La Haute Volta, actuel Burkina Faso, n’a pas toujours existé, du moins tel que nous le connaissons aujourd’hui. Constitué en 1919 comme une colonie au sein de l’A.O. F (l’Afrique occidentale française), elle fut déstructurée en 1932 au profit de ses voisins. Des luttes ont été entreprises depuis lors pour le rétablissement de la Volta dans ses limites territoriales d’alors. Un véritable sentiment national sous le leadership du Moogo a émergé à cette période, jusqu’à obliger le colon à entériner sa reconstitution en 1947 : c’est le début de la naissance d’un État-nation dont la question de l’ethnie et du régionalisme demeure sensible. Dans notre chronique, nous allons d’abord revenir sur l’origine de la création de la Haute Volta ; analyserons les évènements marquants de la période de sa suppression et nous évoquerons enfin les enjeux au tour de sa reconstitution.
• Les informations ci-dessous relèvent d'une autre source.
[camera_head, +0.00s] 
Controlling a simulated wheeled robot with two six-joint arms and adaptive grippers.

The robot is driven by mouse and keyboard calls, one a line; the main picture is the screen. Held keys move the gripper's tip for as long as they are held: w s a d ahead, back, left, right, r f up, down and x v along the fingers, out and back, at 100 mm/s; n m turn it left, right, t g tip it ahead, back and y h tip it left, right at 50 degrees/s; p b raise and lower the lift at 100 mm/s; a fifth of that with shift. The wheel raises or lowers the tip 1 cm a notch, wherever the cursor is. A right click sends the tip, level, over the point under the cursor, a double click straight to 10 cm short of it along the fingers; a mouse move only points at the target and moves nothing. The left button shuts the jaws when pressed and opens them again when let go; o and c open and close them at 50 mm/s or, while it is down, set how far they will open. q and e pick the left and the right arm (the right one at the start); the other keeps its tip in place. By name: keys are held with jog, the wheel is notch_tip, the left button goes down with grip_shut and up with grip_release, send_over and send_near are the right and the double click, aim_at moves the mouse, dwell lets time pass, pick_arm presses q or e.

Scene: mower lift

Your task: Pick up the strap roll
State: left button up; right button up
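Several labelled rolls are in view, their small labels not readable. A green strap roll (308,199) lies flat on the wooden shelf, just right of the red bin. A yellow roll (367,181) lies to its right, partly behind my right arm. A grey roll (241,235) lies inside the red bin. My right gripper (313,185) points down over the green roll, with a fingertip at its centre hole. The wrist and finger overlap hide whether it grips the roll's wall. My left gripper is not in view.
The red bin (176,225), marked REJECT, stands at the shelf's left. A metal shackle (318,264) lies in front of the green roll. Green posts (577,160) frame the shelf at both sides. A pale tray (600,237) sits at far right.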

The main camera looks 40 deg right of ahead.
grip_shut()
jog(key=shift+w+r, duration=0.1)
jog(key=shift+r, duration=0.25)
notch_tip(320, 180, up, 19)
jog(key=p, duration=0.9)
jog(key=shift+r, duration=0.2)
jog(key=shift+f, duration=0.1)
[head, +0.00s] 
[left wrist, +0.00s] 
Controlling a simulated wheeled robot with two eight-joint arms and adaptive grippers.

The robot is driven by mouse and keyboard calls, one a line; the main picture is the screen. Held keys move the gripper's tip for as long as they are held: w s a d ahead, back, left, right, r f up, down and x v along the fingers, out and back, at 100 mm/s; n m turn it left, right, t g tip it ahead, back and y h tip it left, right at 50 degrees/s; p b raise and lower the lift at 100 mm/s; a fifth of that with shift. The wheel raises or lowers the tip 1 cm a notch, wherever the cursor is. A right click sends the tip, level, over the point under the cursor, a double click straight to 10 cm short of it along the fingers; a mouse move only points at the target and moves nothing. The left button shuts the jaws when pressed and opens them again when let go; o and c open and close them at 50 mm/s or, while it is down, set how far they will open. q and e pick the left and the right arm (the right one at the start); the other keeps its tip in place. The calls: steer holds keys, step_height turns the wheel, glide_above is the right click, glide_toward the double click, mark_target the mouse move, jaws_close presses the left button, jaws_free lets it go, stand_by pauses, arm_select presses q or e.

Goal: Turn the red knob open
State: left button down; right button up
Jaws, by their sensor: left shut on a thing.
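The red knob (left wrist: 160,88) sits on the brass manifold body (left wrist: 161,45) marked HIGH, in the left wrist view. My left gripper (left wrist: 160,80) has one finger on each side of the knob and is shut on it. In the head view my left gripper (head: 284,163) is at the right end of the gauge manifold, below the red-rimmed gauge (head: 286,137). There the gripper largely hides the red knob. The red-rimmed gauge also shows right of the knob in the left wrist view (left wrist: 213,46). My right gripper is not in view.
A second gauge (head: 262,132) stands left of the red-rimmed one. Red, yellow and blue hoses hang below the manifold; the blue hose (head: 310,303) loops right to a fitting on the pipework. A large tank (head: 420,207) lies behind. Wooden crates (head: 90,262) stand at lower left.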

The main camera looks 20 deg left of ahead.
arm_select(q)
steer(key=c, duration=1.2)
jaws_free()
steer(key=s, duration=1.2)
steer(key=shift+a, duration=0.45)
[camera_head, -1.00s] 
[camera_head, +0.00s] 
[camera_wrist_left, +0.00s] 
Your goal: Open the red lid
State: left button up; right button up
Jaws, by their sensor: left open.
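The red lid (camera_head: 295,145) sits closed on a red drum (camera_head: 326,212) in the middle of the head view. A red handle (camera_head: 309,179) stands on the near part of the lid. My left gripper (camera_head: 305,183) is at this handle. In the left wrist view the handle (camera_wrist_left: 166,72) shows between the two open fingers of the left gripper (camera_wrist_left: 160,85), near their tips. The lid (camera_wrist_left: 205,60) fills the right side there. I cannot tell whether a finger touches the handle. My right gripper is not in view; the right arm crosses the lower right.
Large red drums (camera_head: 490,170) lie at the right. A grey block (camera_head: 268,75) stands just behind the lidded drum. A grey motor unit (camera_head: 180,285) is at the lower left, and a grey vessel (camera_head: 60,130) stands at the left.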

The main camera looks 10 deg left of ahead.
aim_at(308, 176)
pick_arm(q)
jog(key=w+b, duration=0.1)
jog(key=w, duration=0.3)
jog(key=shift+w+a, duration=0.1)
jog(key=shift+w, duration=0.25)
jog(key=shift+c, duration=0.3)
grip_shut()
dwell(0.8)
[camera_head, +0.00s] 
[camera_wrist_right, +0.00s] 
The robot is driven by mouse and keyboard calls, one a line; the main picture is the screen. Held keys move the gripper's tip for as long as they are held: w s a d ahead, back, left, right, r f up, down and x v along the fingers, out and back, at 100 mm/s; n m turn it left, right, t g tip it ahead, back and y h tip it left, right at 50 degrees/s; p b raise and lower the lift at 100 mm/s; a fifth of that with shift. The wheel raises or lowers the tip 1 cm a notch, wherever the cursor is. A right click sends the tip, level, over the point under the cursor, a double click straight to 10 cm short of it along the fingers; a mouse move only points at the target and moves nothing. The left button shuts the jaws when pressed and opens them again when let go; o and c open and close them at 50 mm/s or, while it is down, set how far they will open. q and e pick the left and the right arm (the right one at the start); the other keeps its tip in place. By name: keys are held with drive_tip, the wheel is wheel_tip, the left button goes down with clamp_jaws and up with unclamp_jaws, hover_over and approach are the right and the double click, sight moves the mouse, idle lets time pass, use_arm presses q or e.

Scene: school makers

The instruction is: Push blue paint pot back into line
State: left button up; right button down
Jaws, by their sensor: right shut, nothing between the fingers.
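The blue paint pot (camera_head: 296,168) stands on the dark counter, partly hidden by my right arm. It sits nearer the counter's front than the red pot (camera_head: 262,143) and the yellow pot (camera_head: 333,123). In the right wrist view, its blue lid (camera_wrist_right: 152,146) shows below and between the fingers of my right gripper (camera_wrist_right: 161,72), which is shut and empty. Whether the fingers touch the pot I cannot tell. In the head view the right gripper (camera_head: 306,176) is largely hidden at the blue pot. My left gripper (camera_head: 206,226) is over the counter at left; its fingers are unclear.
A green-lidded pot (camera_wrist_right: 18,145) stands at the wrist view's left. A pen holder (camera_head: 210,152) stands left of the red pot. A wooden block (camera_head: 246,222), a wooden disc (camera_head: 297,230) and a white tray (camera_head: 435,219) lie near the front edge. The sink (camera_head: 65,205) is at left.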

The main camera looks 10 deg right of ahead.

La création de la Haute Volta
Les conquêtes coloniales en Afrique se sont accompagnées de stratégies d’organisation politique des nouvelles colonies conquises. A ce titre, la conquête du Moogo en 1897 a précipité les évènements et servi de base à la création de la colonie de la Haute Volta. En 1904, le cercle Moogho une fois conquis, l’administration coloniale a profité de ce grand espace qui avait une similitude d’organisation politique avec le système colonial, pour imposer sa domination sur toutes les entités ethniques comme les gurnsé, les lobi qui avaient eux, des systèmes d’organisation politique divers et variés réfractaires à la subordination et à l’autorité.
Le cercle de Moogo a basculé sous le contrôle de l’administration française depuis Bamako, une distance de 1000 km avec le territoire conquis. Cela s’est soldée in fine par la naissance de la colonie de la Haute Volta en 1919. Benoît Beucher l’exprime en ces termes : « Le projet de regrouper les populations voltaïques dans un même ensemble, autour de l’élément mooga jugé stable, se solde en 1919 par la création de la Haute-Volta ». La création de la colonie de la Haute Volta répondait au bon vouloir de l’administration coloniale française de mieux contrôler l’espace Haut-Sénégal-Niger.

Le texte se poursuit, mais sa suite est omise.